** Start of Task data **

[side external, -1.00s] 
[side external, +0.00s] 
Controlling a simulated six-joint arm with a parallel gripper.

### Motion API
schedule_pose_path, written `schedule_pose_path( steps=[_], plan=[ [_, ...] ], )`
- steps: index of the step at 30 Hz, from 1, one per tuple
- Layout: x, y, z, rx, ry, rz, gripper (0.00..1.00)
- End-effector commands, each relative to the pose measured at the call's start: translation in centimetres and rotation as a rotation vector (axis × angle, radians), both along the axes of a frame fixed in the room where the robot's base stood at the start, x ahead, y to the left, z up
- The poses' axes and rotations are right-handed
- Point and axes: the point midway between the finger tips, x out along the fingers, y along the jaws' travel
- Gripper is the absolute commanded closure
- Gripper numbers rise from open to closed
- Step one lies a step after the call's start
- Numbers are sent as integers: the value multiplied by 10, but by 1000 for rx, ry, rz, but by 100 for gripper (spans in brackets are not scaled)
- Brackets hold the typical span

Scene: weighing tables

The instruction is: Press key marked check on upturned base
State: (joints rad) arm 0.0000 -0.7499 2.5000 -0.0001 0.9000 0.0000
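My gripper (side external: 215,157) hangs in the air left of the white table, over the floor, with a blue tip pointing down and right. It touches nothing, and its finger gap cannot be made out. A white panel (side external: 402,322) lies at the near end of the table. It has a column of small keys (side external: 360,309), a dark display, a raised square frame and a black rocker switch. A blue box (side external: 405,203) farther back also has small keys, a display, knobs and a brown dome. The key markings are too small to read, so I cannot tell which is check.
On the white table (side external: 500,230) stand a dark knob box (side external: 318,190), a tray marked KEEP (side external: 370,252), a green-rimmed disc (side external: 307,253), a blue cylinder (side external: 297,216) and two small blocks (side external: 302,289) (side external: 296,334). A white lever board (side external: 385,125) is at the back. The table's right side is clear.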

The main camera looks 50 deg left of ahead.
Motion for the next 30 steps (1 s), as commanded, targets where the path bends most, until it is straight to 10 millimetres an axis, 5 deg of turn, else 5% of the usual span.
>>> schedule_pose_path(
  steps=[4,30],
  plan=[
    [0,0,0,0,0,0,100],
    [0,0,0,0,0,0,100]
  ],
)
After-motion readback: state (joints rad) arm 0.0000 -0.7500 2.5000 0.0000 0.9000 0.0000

** End of Task data **
** Start of Task data **

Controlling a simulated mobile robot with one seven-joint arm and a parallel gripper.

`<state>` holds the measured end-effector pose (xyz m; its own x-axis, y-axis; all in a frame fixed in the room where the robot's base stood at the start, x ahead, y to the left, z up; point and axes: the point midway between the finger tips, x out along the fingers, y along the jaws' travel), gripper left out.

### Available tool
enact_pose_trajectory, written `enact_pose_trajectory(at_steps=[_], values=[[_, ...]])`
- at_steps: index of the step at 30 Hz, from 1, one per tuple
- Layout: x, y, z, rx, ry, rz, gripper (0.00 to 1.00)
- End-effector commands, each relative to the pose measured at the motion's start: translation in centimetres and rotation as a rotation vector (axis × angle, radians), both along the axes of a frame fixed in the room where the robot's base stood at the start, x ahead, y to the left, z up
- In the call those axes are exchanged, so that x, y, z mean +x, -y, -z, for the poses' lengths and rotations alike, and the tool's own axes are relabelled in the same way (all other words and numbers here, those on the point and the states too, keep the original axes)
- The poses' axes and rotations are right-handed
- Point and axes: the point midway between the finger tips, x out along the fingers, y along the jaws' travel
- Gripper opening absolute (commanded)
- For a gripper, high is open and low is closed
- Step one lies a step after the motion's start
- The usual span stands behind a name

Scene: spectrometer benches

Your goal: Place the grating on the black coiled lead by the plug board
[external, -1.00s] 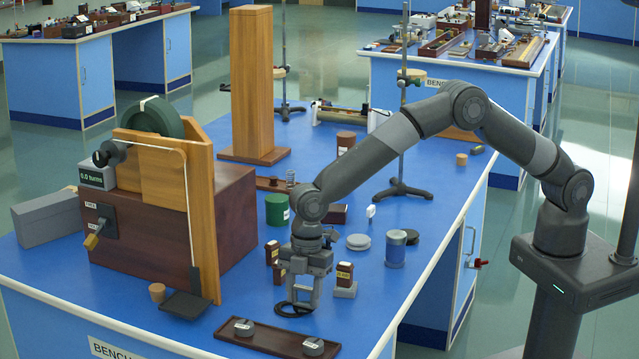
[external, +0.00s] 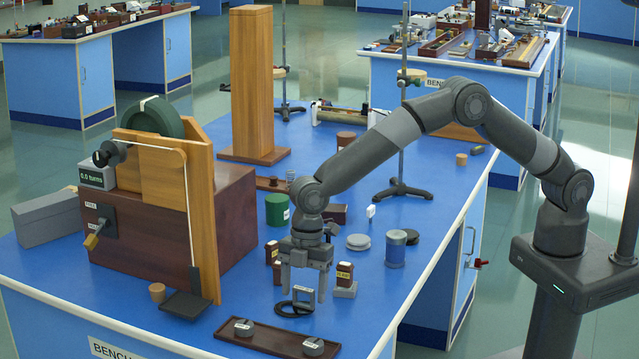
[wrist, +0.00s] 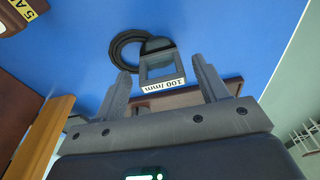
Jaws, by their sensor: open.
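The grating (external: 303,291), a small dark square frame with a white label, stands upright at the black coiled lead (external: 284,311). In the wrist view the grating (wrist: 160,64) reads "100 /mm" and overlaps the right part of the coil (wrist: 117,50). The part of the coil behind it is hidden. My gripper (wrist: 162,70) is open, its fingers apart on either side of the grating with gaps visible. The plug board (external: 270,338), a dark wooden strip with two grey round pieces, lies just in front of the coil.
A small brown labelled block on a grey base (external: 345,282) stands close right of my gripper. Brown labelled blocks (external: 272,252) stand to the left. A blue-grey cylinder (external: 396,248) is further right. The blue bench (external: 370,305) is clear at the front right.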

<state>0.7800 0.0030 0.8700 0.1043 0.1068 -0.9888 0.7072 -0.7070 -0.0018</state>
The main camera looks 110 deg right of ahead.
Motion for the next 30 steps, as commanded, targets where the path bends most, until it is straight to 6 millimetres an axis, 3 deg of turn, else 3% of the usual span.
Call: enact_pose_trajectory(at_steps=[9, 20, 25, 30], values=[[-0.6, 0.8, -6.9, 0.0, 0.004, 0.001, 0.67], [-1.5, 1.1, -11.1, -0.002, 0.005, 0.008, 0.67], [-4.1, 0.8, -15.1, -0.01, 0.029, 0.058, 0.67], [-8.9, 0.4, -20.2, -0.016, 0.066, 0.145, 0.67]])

** End of Task data **
** Start of Task data **

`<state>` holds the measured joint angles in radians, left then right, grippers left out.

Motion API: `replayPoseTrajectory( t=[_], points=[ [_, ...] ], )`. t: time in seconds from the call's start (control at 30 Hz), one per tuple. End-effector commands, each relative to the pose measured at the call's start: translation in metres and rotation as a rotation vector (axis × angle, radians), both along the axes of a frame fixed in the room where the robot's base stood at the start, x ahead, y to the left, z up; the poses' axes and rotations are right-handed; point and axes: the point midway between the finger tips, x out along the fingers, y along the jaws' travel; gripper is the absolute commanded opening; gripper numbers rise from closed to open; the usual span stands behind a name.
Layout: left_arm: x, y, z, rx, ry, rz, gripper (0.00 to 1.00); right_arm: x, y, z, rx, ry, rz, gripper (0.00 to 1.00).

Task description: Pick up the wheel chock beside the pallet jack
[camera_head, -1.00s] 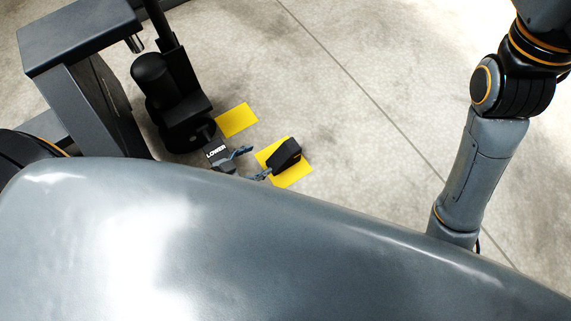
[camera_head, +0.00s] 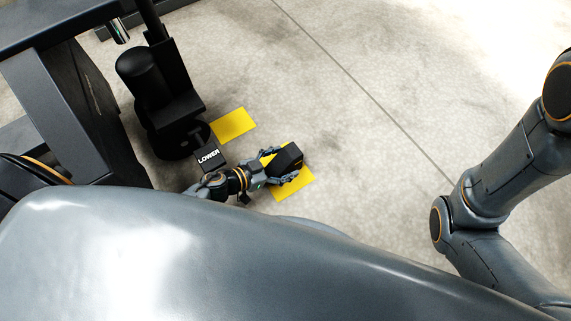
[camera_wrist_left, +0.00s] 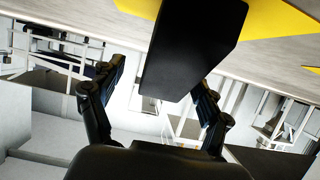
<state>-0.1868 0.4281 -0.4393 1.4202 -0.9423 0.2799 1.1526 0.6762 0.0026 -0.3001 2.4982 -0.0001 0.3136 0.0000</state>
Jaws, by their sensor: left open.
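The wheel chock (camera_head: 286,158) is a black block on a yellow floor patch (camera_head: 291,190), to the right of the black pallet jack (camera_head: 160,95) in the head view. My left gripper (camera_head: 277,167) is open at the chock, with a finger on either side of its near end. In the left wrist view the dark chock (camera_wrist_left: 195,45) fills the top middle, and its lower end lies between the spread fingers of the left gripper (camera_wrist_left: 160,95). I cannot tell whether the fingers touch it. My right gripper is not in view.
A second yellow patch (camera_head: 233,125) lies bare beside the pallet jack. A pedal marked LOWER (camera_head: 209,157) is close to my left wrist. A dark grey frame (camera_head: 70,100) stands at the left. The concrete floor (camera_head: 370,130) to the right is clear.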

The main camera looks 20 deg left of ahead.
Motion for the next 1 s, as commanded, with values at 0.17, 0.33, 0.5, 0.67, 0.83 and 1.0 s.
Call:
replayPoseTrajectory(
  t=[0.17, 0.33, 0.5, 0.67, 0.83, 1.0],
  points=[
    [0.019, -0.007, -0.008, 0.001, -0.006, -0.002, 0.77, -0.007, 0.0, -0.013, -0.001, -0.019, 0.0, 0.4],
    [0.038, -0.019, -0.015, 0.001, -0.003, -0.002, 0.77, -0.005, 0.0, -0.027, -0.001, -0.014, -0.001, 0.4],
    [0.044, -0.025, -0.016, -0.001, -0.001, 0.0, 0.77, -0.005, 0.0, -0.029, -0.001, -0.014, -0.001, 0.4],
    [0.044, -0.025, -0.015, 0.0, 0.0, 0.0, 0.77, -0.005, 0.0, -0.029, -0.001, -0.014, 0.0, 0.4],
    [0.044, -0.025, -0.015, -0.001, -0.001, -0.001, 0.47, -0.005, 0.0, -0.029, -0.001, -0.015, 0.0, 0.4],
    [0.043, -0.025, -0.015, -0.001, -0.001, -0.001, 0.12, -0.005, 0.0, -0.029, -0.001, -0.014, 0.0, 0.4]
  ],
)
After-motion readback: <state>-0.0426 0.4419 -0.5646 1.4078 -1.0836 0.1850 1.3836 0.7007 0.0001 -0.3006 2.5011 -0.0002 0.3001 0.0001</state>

** End of Task data **

▸ **Directions**
Begin at the line that has "[side external, -1.00s]", stop after the line that has "- Layout: x, y, z, rx, ry, rz, gripper (0.00..1.00)", and repeat exactly those lines, nothing more.

▸ **Task answer**
[side external, -1.00s] 
[side external, +0.00s] 
Controlling a simulated six-joint arm with a parallel gripper.

### Motion API
schedule_pose_path, written `schedule_pose_path( steps=[_], plan=[ [_, ...] ], )`
- steps: index of the step at 30 Hz, from 1, one per tuple
- Layout: x, y, z, rx, ry, rz, gripper (0.00..1.00)

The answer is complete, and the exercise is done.